══ DATASET EXCERPTS

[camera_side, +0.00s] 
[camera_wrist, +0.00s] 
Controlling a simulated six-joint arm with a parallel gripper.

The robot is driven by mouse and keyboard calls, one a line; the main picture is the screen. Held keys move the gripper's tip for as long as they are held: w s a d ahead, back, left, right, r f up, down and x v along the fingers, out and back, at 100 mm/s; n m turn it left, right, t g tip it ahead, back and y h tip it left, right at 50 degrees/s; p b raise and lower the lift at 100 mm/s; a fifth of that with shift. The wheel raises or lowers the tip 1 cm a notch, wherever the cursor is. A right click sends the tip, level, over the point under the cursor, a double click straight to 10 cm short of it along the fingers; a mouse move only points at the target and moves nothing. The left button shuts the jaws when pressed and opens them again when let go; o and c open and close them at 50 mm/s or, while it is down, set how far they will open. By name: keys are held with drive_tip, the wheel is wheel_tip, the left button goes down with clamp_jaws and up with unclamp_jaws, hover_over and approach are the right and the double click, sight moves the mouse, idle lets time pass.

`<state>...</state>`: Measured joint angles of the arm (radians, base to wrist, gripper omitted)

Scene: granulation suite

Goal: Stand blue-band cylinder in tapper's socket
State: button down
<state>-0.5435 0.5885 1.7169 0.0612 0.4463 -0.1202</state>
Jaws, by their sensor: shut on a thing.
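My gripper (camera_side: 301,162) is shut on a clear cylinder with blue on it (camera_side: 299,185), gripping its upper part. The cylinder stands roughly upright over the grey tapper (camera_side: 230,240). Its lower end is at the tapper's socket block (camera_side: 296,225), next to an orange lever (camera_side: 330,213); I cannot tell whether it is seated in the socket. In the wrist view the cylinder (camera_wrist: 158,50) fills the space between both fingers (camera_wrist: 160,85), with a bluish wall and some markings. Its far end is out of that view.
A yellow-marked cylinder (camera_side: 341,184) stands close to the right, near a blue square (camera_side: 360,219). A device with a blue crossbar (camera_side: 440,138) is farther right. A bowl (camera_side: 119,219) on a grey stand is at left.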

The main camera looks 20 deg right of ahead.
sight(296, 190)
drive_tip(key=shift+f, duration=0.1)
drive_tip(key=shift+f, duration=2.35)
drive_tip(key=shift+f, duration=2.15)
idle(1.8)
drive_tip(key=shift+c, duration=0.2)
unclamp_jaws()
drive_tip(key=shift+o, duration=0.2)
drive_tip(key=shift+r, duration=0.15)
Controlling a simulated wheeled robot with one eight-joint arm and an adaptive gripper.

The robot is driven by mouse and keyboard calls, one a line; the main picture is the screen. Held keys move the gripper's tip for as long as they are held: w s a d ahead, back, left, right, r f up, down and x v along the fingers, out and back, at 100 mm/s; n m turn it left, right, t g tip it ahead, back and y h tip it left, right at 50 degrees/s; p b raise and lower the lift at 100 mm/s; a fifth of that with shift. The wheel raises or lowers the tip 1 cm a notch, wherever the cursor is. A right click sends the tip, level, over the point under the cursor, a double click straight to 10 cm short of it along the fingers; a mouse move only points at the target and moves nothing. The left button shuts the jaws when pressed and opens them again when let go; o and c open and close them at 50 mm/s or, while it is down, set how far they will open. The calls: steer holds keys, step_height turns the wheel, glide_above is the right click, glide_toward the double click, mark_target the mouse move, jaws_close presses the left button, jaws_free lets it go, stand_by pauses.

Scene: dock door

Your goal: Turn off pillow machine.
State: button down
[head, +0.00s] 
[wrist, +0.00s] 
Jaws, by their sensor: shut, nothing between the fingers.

════

--- EXERCISE DETAILS ---
Transcribe the data above in full, exactly.

--- THE RESULT ---
[camera_side, +0.00s] 
[camera_wrist, +0.00s] 
Controlling a simulated six-joint arm with a parallel gripper.

The robot is driven by mouse and keyboard calls, one a line; the main picture is the screen. Held keys move the gripper's tip for as long as they are held: w s a d ahead, back, left, right, r f up, down and x v along the fingers, out and back, at 100 mm/s; n m turn it left, right, t g tip it ahead, back and y h tip it left, right at 50 degrees/s; p b raise and lower the lift at 100 mm/s; a fifth of that with shift. The wheel raises or lowers the tip 1 cm a notch, wherever the cursor is. A right click sends the tip, level, over the point under the cursor, a double click straight to 10 cm short of it along the fingers; a mouse move only points at the target and moves nothing. The left button shuts the jaws when pressed and opens them again when let go; o and c open and close them at 50 mm/s or, while it is down, set how far they will open. By name: keys are held with drive_tip, the wheel is wheel_tip, the left button goes down with clamp_jaws and up with unclamp_jaws, hover_over and approach are the right and the double click, sight moves the mouse, idle lets time pass.

`<state>...</state>`: Measured joint angles of the arm (radians, base to wrist, gripper omitted)

Scene: granulation suite

Goal: Stand blue-band cylinder in tapper's socket
State: button down
<state>-0.5435 0.5885 1.7169 0.0612 0.4463 -0.1202</state>
Jaws, by their sensor: shut on a thing.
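My gripper (camera_side: 301,162) is shut on a clear cylinder with blue on it (camera_side: 299,185), gripping its upper part. The cylinder stands roughly upright over the grey tapper (camera_side: 230,240). Its lower end is at the tapper's socket block (camera_side: 296,225), next to an orange lever (camera_side: 330,213); I cannot tell whether it is seated in the socket. In the wrist view the cylinder (camera_wrist: 158,50) fills the space between both fingers (camera_wrist: 160,85), with a bluish wall and some markings. Its far end is out of that view.
A yellow-marked cylinder (camera_side: 341,184) stands close to the right, near a blue square (camera_side: 360,219). A device with a blue crossbar (camera_side: 440,138) is farther right. A bowl (camera_side: 119,219) on a grey stand is at left.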

The main camera looks 20 deg right of ahead.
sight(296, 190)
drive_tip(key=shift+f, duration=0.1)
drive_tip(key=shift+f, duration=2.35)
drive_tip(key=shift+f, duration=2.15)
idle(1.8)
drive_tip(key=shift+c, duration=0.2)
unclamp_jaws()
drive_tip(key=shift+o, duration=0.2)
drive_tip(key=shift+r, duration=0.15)
Controlling a simulated wheeled robot with one eight-joint arm and an adaptive gripper.

The robot is driven by mouse and keyboard calls, one a line; the main picture is the screen. Held keys move the gripper's tip for as long as they are held: w s a d ahead, back, left, right, r f up, down and x v along the fingers, out and back, at 100 mm/s; n m turn it left, right, t g tip it ahead, back and y h tip it left, right at 50 degrees/s; p b raise and lower the lift at 100 mm/s; a fifth of that with shift. The wheel raises or lowers the tip 1 cm a notch, wherever the cursor is. A right click sends the tip, level, over the point under the cursor, a double click straight to 10 cm short of it along the fingers; a mouse move only points at the target and moves nothing. The left button shuts the jaws when pressed and opens them again when let go; o and c open and close them at 50 mm/s or, while it is down, set how far they will open. The calls: steer holds keys, step_height turns the wheel, glide_above is the right click, glide_toward the double click, mark_target the mouse move, jaws_close presses the left button, jaws_free lets it go, stand_by pauses.

Scene: dock door

Your goal: Turn off pillow machine.
State: button down
[head, +0.00s] 
[wrist, +0.00s] 
Jaws, by their sensor: shut, nothing between the fingers.

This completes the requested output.